### Instructions to follow
Tally up the lines carrying the string "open" and respond with only the resulting number.

### Data block
====
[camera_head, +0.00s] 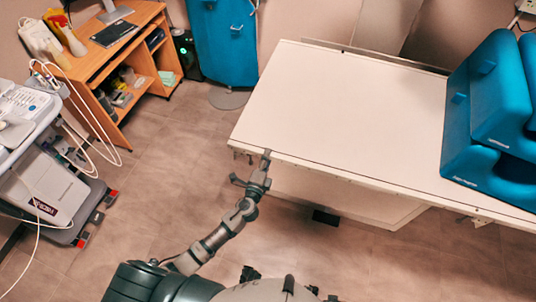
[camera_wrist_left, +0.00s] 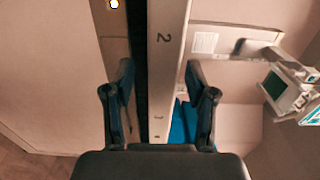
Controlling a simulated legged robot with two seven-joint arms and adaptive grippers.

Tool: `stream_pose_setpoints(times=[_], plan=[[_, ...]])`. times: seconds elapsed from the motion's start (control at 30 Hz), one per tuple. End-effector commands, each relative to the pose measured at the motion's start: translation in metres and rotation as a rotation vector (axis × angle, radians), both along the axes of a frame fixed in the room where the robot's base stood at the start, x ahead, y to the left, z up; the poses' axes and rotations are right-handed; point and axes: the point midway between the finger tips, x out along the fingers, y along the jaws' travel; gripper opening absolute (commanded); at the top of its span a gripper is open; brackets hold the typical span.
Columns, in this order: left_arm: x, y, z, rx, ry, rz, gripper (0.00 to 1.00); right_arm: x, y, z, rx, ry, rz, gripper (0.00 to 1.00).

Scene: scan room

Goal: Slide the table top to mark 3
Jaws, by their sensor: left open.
====
### Full solution
2